Copy the data that follows exactly. Include no pictures.

===

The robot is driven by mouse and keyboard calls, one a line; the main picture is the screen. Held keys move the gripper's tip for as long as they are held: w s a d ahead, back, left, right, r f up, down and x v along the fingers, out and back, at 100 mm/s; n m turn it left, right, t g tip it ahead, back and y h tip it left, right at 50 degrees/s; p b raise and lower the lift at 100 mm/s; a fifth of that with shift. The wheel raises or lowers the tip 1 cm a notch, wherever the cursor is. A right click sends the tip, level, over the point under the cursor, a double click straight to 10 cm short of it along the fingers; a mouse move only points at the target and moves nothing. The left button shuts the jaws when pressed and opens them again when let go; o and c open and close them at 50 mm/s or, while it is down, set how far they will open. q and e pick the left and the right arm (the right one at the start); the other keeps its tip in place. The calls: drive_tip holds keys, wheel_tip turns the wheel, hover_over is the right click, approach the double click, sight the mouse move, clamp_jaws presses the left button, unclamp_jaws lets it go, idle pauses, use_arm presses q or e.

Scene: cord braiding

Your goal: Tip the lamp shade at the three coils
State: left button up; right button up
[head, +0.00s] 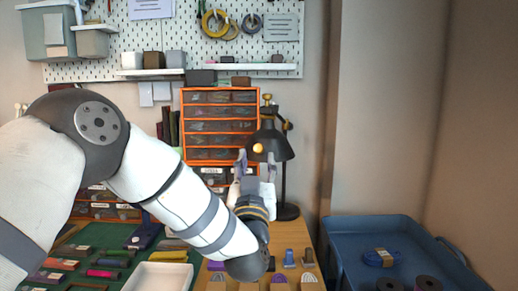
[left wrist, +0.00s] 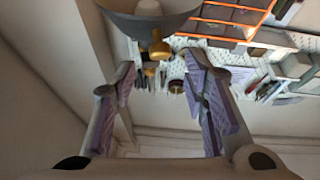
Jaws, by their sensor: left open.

===

#### Written response
The robot is driven by mouse and keyboard calls, one a line; the main picture is the screen. Held keys move the gripper's tip for as long as they are held: w s a d ahead, back, left, right, r f up, down and x v along the fingers, out and back, at 100 mm/s; n m turn it left, right, t g tip it ahead, back and y h tip it left, right at 50 degrees/s; p b raise and lower the lift at 100 mm/s; a fifth of that with shift. The wheel raises or lowers the tip 1 cm a notch, wherever the cursor is. A right click sends the tip, level, over the point under the cursor, a double click straight to 10 cm short of it along the fingers; a mouse move only points at the target and moves nothing. The left button shuts the jaws when pressed and opens them again when let go; o and c open and close them at 50 mm/s or, while it is down, set how far they will open. q and e pick the left and the right arm (the right one at the start); the other keeps its tip in place. The calls: drive_tip holds keys, wheel_tip turns the wheel, hover_over is the right click, approach the double click, sight the mouse move, clamp_jaws presses the left button, unclamp_jaws lets it go, idle pauses, use_arm presses q or e.

Scene: cord braiding

Your goal: Tip the lamp shade at the three coils
State: left button up; right button up
[head, +0.00s] 
[left wrist, +0.00s] 
Jaws, by their sensor: left open.

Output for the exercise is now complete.